» **WHAT TO WORK ON**:
Up to and including the line with "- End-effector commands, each", please set down the entries below exactly, starting from the first line.

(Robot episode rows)
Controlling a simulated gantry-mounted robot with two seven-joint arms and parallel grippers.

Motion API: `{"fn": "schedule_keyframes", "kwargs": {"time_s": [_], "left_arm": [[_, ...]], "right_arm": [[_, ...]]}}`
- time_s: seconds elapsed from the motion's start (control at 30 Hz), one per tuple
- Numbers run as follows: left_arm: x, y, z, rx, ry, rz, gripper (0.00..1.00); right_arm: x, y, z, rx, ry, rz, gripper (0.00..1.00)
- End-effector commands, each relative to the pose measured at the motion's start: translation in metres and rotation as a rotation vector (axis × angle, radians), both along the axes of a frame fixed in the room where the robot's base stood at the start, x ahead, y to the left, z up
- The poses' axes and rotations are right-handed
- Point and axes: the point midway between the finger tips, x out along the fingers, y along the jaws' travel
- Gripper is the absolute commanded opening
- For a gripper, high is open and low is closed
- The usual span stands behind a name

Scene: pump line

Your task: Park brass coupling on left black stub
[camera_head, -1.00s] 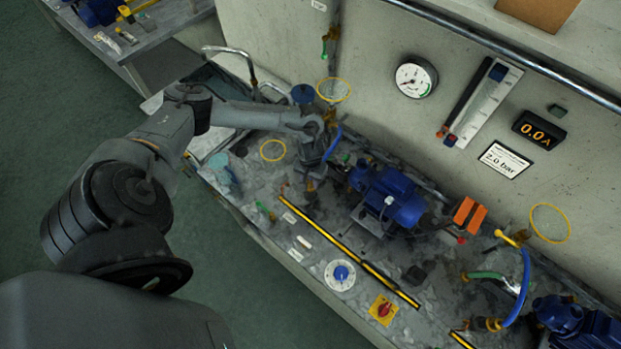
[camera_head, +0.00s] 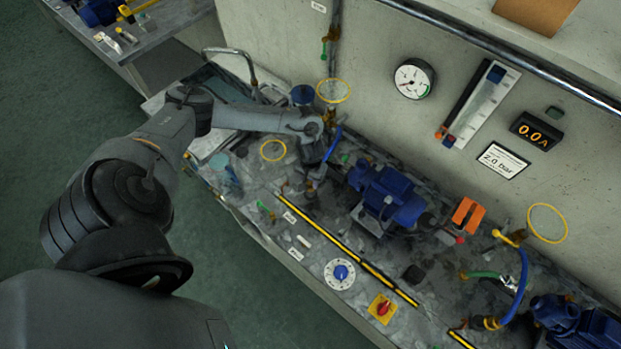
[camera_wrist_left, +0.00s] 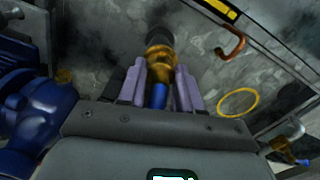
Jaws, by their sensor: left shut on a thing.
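My left gripper (camera_head: 312,179) is low over the bench, left of the blue pump (camera_head: 388,198). In the left wrist view, my left gripper (camera_wrist_left: 160,82) is shut on the brass coupling (camera_wrist_left: 160,60), with a blue hose (camera_wrist_left: 158,95) between the fingers behind it. A dark round end, seemingly the black stub (camera_wrist_left: 160,36), is in line with the coupling's far end. I cannot tell whether they touch or overlap. In the head view the blue hose (camera_head: 333,146) rises beside my wrist, and the coupling is too small to make out. My right gripper is out of view.
The blue pump body (camera_wrist_left: 38,115) is close on the left in the wrist view. A copper-coloured hook (camera_wrist_left: 233,45) and a yellow ring (camera_wrist_left: 238,102) lie to the right. A black-yellow strip (camera_head: 350,250) runs along the bench. A tap (camera_head: 240,56) and sink stand behind my forearm.

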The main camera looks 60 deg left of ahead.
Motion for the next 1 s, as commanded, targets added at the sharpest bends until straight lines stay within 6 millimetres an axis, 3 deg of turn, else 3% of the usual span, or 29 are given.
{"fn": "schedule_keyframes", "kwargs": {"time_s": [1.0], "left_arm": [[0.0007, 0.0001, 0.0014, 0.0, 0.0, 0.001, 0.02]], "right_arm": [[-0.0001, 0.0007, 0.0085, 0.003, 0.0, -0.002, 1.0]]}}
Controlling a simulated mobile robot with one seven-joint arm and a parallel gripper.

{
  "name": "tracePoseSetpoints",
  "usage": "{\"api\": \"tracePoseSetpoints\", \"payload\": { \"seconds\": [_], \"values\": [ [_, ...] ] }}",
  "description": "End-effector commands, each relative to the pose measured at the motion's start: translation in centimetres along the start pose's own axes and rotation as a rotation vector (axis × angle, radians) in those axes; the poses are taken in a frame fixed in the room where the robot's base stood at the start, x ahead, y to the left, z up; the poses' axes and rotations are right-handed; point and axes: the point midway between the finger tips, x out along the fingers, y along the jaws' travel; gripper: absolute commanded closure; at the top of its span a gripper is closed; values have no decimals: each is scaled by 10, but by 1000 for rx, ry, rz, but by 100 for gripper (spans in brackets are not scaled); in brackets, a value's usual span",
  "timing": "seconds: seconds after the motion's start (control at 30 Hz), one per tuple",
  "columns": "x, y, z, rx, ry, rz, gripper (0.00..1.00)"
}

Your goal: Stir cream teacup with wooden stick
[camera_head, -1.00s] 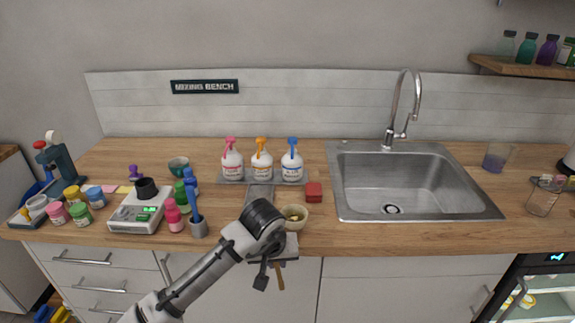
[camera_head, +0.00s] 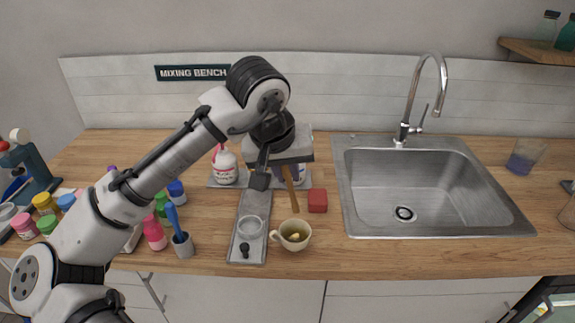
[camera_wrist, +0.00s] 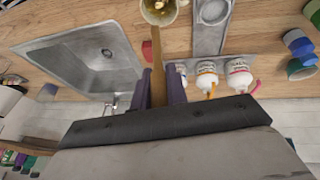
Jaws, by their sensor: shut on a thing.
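A cream teacup (camera_head: 292,235) with liquid in it stands on the wooden counter near the front edge, its handle to the left. In the wrist view the teacup (camera_wrist: 158,10) is cut off at the top edge. My gripper (camera_head: 282,168) is above and behind the teacup, shut on a wooden stick (camera_head: 292,192). The stick slants down from the jaws, and its lower end is above the cup's far side, apart from it in the picture. In the wrist view the stick (camera_wrist: 157,60) lies between the two purple-grey fingers and points toward the cup.
A grey tray (camera_head: 243,192) with a small glass dish stands left of the teacup. A red block (camera_head: 317,200) lies behind right. Pump bottles (camera_head: 225,167) stand at the back. A sink (camera_head: 348,215) is on the right. A grey cup with a blue tool (camera_head: 183,245) stands left.

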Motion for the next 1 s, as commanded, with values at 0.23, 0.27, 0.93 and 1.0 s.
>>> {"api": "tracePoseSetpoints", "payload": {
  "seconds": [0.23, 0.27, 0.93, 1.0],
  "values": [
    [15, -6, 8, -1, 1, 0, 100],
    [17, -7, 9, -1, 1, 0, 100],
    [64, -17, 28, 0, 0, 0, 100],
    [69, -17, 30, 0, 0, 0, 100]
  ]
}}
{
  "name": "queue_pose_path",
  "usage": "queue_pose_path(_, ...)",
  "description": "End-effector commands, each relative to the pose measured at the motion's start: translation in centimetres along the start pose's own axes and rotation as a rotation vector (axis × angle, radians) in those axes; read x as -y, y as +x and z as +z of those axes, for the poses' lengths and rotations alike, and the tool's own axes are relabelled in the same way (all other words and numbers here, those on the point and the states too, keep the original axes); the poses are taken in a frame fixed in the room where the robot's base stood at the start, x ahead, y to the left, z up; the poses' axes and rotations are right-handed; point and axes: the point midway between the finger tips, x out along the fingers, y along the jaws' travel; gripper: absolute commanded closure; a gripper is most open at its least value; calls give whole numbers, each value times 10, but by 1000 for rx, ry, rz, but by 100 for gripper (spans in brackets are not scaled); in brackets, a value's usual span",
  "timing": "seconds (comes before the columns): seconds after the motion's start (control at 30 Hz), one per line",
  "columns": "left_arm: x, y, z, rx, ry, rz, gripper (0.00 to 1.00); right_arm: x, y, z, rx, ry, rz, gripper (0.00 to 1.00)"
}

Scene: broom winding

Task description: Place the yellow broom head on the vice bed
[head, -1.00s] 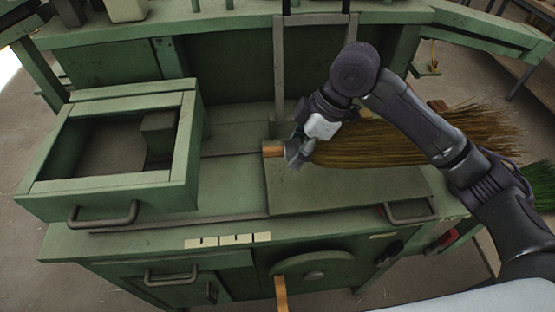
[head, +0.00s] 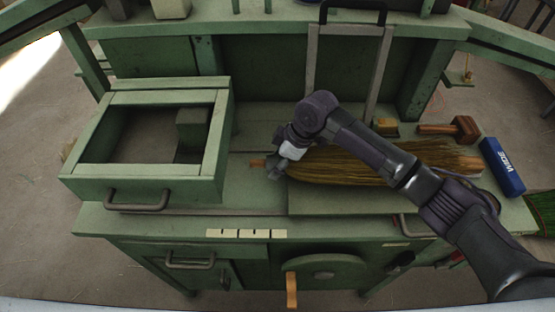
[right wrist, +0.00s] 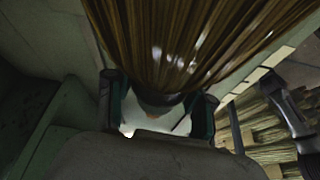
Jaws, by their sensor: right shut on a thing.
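The yellow broom head (head: 345,166) is a long bundle of straw-coloured bristles with a short wooden stub at its left end. It lies lengthwise over the flat green plate (head: 340,203) on the bench, which looks like the vice bed. I cannot tell whether it touches the plate. My right gripper (head: 280,165) is shut on its narrow left end, beyond the plate's left edge. In the right wrist view the bristles (right wrist: 190,40) fan out from between the fingers (right wrist: 158,108). My right forearm hides part of the broom. My left gripper is not in view.
A green open box frame (head: 90,178) stands on the bench's left. An upright metal frame (head: 312,65) rises behind the broom. A wooden mallet (head: 465,129) and a blue box (head: 501,167) lie at the right. Green bristles (head: 543,208) show at the right edge.

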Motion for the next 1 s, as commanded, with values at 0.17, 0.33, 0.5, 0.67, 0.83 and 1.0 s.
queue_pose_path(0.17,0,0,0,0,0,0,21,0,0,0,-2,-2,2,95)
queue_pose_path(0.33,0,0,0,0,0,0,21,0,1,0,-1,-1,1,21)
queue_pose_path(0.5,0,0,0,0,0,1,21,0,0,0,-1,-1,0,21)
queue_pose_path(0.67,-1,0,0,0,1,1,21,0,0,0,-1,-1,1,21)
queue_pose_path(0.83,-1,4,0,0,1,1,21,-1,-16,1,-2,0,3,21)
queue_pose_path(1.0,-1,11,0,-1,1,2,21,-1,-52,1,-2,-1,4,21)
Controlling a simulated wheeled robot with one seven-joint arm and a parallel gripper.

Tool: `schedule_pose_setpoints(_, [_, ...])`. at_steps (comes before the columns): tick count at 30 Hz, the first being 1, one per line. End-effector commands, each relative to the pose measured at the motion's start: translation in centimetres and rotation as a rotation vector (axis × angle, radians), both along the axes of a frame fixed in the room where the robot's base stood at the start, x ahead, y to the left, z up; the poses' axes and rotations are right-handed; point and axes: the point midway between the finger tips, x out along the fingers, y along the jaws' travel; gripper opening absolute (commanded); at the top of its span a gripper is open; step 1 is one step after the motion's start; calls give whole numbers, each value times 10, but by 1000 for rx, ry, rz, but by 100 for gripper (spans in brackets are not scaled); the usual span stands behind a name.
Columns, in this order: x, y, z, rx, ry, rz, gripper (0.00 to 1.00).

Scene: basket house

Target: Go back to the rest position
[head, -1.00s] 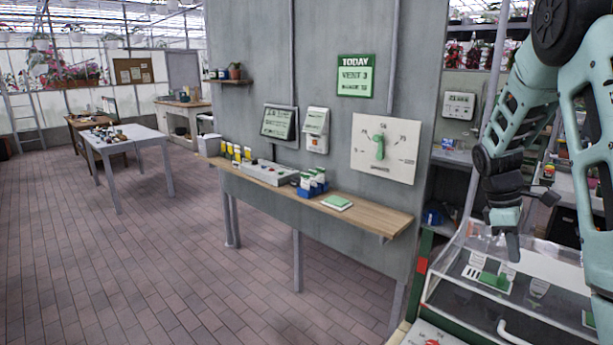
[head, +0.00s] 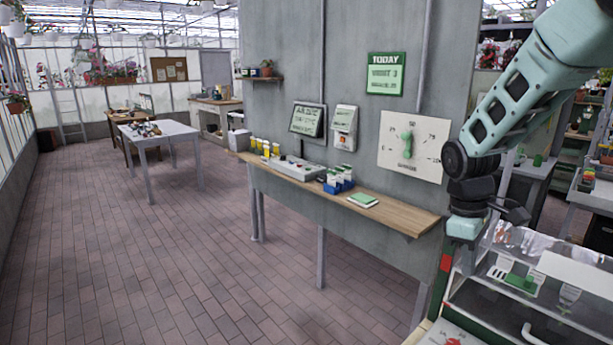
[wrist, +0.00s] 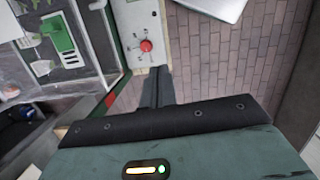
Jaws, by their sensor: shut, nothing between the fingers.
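My gripper (head: 461,246) hangs pointing down at the right of the head view, in front of the wall counter's right end and beside the clear-topped case. It holds nothing. Its fingers are small there; in the wrist view the dark fingers (wrist: 157,88) are together, with no gap showing. Below them in that view are a pale panel with a red knob (wrist: 146,45) and a green switch (wrist: 60,36). No contact with either shows.
A clear-topped case (head: 545,300) stands close at the lower right. A wooden wall counter (head: 400,213) carries a control box (head: 292,168) and small blue containers. A dial board (head: 414,146) hangs above. A grey table (head: 165,131) stands farther left. The brick floor (head: 180,260) is clear.

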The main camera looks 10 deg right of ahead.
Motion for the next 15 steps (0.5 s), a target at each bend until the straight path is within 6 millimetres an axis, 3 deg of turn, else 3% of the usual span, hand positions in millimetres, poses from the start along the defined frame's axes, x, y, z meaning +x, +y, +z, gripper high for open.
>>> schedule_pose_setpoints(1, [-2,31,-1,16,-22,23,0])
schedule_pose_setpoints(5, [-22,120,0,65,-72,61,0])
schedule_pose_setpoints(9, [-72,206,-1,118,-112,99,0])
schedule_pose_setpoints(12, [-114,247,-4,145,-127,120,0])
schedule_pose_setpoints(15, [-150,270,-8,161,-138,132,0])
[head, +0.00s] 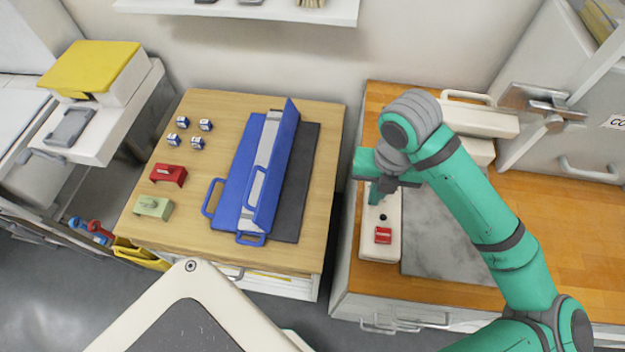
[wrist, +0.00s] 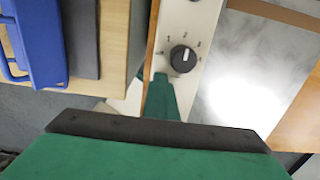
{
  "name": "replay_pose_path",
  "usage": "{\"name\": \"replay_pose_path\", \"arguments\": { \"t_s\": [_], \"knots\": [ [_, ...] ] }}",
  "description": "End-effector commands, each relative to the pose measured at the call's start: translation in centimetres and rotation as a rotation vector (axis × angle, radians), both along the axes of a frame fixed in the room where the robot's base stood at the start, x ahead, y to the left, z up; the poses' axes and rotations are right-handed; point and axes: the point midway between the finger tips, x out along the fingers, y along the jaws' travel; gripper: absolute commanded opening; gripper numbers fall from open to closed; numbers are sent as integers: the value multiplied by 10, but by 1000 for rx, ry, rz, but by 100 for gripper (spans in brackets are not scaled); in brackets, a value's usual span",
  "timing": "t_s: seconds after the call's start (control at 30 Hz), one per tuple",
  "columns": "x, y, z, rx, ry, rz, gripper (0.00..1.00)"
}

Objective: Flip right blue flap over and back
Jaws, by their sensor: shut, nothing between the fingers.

» **WRITTEN ANSWER**:
Controlling a simulated gantry-mounted robot with two seven-joint arms and parallel grippers.

Motion API: `{"fn": "schedule_keyframes", "kwargs": {"time_s": [_], "left_arm": [[_, ...]], "right_arm": [[_, ...]]}}`
- time_s: seconds elapsed from the motion's start (control at 30 Hz), one per tuple
- Numbers run as follows: left_arm: x, y, z, rx, ry, rz, gripper (0.00..1.00); right_arm: x, y, z, rx, ry, rz, gripper (0.00..1.00)
- End-effector commands, each relative to the pose measured at the motion's start: translation in metres and rotation as a rotation vector (axis × angle, radians), both along the axes of a frame fixed in the room where the robot's base stood at the start, x ahead, y to the left, z up

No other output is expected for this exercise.